C — Fal ve falcılık:
    Eskiden yazılı oklarla, günümüzde yıldız, kahve, bakla, iskambil kâğıdı gibi vâsıtalarla yapılan falcılık da bir nevi gaipten haber vermedir; çünkü gelecek (müstakbel) gaybdır; bu sebeple her nevi falcılık ile bunlara inanmak haramdır. (el-Mâide: 5/3)
   
D — Keşif ve rüya:
    Bizzat gaybı bilen yalnız Allah Teâlâ'dır. Başka hiçbir varlık, kendi gücü ile gaybı bilemez; ancak Allah'ın bildirmesi müstesnadır. Allah'ın bildirmesi vahiy ve ilham ile olur. Vahiy peygamberlere mahsustur. İlham ise Alah'ın mümin ve takva sahibi kullarına bir lutfudur.
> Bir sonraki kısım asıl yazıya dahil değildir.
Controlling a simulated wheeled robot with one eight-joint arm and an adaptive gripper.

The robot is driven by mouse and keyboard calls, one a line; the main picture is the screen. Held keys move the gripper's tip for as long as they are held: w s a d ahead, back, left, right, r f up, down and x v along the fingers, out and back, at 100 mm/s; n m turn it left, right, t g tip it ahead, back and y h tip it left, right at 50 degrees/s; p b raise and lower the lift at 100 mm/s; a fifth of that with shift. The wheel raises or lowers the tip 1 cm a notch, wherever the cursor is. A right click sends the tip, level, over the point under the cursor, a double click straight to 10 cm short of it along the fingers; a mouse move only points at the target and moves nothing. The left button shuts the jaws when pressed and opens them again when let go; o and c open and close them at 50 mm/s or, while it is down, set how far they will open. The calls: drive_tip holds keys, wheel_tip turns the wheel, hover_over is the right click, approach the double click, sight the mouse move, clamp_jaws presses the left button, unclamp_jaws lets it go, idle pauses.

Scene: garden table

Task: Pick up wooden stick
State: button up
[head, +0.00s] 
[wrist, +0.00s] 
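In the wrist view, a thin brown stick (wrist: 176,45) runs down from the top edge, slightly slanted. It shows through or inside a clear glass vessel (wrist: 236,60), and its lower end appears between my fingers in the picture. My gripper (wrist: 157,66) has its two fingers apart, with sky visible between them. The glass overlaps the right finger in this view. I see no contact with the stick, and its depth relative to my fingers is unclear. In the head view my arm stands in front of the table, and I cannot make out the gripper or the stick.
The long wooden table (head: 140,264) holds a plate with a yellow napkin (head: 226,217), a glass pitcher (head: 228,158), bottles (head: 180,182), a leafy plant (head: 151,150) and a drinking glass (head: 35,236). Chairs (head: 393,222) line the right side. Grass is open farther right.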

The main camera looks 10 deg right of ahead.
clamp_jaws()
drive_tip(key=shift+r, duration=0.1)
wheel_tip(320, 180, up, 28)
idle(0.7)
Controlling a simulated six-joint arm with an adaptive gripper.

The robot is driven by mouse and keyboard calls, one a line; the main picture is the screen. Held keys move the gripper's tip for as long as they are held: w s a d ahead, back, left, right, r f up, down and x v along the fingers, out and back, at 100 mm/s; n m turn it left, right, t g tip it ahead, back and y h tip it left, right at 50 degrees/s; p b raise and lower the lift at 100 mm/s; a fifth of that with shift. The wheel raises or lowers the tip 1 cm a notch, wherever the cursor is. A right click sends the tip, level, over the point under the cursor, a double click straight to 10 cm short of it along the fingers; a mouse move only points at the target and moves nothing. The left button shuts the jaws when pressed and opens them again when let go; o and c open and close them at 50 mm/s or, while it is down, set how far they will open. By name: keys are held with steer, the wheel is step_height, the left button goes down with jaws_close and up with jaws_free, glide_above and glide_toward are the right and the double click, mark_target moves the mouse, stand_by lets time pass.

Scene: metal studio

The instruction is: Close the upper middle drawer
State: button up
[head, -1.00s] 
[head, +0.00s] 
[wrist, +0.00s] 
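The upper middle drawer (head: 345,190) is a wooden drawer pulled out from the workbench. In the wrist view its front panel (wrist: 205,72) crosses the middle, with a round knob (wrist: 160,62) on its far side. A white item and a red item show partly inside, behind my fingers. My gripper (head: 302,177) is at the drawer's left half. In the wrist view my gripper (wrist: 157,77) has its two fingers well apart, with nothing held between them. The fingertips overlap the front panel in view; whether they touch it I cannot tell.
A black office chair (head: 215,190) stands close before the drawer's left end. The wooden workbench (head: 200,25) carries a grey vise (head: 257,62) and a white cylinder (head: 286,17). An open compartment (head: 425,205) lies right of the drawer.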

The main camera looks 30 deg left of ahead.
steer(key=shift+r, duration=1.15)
Teferruatı bir yana bırakırsak keşif, rüya, hiss-i kable'l-vuku, sezgi gibi vâsıtaları ilham içinde mütâlâa edebiliriz.
(8) Ehl-i sünnet keramet ve ilhamı tanımış, kabul etmiş, ancak ilhamın objektif bir delil olmadığını, ilhamı bilginin yalnızca ona mazhar olanlara hüccet olabileceğini ifâde etmişlerdir.
   
E — Sihir:
    İbtidâî topluluklardan günümüze kadar devam edip gelen sihir ve sihirbazlığın dinî hükmüne geçmeden önce mâhiyeti hakkında kısa bir giriş yapmak faydalı olacaktır:
    Dilimizde «büyü, afsun, cadılık, nirenk, füsun» kelimeleriyle ifade edilen sihir, «bir takım acayip işler vasıtasıyle alışılan ve bilinene uymayan (fevkalâde) tesirler meydana getirmektir.» şeklinde tarif edilmiştir.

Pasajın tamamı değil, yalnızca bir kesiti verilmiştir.